_INFORMATION SUPPLIED_
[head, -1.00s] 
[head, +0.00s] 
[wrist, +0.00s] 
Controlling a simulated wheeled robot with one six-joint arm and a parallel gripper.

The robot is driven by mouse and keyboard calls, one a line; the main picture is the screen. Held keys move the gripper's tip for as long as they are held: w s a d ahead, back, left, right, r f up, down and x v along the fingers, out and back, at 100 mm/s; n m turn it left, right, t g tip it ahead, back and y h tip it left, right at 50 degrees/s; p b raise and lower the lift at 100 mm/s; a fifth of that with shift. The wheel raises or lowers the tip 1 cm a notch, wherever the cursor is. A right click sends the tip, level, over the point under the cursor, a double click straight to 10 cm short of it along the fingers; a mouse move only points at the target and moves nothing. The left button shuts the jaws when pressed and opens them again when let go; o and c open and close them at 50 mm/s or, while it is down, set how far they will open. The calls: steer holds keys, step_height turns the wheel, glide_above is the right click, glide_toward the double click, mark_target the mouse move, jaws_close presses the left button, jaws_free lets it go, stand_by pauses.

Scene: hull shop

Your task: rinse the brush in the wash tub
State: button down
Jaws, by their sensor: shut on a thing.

_WHAT NEEDS TO BE DONE_
Scan the listing above. Gather each line that contains the word "down".

_CORRECT ANSWER_
The robot is driven by mouse and keyboard calls, one a line; the main picture is the screen. Held keys move the gripper's tip for as long as they are held: w s a d ahead, back, left, right, r f up, down and x v along the fingers, out and back, at 100 mm/s; n m turn it left, right, t g tip it ahead, back and y h tip it left, right at 50 degrees/s; p b raise and lower the lift at 100 mm/s; a fifth of that with shift. The wheel raises or lowers the tip 1 cm a notch, wherever the cursor is. A right click sends the tip, level, over the point under the cursor, a double click straight to 10 cm short of it along the fingers; a mouse move only points at the target and moves nothing. The left button shuts the jaws when pressed and opens them again when let go; o and c open and close them at 50 mm/s or, while it is down, set how far they will open. The calls: steer holds keys, step_height turns the wheel, glide_above is the right click, glide_toward the double click, mark_target the mouse move, jaws_close presses the left button, jaws_free lets it go, stand_by pauses.
State: button down

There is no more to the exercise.